=== Task material ===

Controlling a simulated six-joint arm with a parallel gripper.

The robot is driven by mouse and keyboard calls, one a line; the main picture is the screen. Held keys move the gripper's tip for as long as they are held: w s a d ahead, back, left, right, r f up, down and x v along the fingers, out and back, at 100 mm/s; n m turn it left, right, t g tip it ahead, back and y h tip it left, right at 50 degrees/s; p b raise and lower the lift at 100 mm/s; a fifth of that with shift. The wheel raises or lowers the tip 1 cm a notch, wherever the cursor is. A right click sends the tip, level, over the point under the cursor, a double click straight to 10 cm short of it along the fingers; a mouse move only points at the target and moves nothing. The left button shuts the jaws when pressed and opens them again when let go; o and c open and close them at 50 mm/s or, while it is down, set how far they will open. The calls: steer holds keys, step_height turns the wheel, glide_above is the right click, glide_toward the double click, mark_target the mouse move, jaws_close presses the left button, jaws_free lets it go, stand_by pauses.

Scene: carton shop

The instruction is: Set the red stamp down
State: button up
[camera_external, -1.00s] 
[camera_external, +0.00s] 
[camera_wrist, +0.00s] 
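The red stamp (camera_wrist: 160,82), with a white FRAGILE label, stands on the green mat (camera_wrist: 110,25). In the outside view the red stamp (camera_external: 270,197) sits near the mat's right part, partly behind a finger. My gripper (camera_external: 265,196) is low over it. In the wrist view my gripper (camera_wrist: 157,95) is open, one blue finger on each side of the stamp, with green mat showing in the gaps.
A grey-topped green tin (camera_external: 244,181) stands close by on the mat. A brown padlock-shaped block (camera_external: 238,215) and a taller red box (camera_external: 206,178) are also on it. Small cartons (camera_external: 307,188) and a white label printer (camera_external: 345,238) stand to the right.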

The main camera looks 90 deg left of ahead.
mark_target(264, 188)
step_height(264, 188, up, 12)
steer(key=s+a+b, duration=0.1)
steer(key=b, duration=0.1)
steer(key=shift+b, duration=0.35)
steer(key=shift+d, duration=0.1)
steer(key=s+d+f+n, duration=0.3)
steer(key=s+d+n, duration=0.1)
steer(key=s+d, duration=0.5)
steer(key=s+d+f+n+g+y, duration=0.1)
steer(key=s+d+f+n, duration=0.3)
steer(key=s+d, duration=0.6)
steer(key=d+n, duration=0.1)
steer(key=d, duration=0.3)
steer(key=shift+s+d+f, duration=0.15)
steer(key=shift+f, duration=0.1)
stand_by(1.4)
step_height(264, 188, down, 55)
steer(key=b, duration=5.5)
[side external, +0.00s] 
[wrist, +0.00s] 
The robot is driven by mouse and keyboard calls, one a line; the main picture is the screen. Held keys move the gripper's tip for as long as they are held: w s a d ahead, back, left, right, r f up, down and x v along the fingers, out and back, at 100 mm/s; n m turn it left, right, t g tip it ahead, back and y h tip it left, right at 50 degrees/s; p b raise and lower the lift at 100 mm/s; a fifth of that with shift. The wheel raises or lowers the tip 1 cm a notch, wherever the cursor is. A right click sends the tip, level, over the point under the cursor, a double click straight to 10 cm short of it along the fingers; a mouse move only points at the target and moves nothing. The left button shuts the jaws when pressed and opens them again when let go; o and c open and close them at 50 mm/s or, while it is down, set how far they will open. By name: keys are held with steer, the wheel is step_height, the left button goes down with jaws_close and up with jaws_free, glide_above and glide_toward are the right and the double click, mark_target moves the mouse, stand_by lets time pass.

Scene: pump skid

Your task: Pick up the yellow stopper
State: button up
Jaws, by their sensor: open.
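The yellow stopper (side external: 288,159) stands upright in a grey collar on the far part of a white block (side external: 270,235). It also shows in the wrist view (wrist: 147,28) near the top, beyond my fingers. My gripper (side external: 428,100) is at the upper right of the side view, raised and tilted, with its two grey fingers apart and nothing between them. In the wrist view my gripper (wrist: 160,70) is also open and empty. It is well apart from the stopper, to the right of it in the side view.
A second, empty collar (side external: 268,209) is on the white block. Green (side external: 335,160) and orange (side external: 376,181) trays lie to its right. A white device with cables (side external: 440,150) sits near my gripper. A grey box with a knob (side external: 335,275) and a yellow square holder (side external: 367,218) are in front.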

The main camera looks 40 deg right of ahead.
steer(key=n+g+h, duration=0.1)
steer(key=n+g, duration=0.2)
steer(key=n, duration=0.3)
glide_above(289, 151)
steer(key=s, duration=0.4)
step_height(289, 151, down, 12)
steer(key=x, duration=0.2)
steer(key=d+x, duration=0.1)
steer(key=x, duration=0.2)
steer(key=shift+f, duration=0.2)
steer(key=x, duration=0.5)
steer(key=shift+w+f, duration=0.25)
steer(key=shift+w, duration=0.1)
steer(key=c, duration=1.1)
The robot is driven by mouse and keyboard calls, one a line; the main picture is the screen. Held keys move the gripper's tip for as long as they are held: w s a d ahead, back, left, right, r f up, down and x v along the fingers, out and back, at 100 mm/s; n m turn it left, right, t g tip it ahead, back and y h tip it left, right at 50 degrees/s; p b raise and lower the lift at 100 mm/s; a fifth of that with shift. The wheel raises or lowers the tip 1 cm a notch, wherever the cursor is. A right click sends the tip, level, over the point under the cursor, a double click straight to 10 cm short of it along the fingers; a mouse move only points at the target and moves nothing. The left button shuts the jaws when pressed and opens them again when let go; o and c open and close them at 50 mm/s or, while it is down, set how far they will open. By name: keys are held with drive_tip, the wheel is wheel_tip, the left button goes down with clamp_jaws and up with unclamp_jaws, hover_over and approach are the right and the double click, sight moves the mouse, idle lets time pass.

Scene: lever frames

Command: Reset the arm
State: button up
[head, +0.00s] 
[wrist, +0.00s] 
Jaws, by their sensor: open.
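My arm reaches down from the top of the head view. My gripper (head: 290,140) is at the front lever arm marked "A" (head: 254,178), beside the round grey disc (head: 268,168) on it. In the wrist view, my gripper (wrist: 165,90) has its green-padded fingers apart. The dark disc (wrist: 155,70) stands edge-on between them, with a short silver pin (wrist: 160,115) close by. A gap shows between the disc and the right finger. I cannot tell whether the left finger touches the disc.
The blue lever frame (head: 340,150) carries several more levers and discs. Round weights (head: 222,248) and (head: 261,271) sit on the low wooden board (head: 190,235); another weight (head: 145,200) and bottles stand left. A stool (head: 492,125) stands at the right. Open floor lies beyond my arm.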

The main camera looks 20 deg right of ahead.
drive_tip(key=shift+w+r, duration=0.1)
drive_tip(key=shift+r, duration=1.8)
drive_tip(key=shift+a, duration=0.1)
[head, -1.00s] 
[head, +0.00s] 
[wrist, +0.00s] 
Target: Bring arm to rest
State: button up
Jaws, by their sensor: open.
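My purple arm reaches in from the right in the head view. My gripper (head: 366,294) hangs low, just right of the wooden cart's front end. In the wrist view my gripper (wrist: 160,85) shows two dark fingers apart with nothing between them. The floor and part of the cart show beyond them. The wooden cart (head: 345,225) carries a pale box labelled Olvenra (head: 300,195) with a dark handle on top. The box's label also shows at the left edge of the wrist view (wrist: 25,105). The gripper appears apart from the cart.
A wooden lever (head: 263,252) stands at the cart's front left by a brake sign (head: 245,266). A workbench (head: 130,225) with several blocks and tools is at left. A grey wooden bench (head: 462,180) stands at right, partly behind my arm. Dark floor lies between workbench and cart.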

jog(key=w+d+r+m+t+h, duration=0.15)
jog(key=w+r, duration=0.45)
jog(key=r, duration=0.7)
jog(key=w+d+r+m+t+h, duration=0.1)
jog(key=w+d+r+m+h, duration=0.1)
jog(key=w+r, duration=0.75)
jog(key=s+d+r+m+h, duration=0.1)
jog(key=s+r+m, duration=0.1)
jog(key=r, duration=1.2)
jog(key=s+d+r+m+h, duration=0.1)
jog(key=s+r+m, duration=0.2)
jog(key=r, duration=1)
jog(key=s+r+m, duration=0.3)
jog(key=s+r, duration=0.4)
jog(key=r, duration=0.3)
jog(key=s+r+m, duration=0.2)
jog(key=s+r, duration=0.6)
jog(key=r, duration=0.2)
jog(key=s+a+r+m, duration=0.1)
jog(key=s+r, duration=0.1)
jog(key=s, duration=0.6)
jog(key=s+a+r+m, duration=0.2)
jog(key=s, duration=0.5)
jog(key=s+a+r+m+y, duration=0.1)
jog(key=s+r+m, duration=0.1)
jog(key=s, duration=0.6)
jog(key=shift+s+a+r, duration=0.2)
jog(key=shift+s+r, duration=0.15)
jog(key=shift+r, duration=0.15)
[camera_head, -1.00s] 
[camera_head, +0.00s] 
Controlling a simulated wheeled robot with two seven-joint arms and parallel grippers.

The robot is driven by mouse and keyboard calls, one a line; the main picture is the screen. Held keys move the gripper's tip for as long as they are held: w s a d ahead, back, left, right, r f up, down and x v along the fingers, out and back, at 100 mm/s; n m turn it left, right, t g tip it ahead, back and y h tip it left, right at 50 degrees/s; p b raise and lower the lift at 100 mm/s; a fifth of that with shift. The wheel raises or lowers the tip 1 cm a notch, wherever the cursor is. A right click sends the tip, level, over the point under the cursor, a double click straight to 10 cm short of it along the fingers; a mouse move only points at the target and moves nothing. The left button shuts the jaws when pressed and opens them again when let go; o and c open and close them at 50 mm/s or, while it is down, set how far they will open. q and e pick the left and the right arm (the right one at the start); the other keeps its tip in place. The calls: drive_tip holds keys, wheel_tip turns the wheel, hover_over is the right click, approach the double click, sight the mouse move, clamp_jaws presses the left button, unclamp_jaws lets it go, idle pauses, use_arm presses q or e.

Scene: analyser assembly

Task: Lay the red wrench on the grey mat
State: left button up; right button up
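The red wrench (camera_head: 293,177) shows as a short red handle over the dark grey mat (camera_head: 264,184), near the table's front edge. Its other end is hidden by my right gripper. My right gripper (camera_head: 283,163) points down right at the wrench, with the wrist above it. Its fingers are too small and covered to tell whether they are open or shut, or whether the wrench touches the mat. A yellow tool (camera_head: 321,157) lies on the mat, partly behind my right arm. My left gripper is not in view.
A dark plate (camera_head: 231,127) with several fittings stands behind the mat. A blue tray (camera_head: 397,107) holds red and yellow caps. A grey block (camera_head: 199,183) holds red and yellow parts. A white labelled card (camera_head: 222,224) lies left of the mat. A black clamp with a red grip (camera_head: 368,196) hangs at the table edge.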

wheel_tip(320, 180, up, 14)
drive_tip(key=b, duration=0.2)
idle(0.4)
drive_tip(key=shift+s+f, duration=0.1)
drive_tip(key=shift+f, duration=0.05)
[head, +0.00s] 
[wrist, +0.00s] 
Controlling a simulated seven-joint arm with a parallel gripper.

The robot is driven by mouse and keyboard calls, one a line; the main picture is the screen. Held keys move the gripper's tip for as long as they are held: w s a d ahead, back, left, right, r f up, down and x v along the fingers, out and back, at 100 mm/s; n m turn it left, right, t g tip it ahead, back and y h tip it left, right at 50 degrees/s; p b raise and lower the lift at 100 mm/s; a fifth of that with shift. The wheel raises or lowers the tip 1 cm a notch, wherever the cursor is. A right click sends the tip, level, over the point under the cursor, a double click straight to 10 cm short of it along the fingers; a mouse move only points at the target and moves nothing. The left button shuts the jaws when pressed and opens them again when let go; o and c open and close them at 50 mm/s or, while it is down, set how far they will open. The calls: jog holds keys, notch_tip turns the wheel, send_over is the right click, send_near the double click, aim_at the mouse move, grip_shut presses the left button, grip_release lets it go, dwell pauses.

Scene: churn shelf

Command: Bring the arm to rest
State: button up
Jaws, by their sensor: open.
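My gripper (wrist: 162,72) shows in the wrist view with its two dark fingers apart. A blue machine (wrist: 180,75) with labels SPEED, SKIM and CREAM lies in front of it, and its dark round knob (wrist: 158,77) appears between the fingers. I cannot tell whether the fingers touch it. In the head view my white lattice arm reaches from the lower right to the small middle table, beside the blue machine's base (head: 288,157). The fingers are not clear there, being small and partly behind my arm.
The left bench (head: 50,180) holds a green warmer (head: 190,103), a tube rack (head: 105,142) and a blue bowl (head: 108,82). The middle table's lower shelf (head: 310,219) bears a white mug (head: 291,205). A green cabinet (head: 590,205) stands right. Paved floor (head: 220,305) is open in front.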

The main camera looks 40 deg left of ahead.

===

= What you have to do =
Scan the data above; copy every line where "joint" appears.

= Output for this task =
Controlling a simulated six-joint arm with a parallel gripper.
Controlling a simulated wheeled robot with two seven-joint arms and parallel grippers.
Controlling a simulated seven-joint arm with a parallel gripper.

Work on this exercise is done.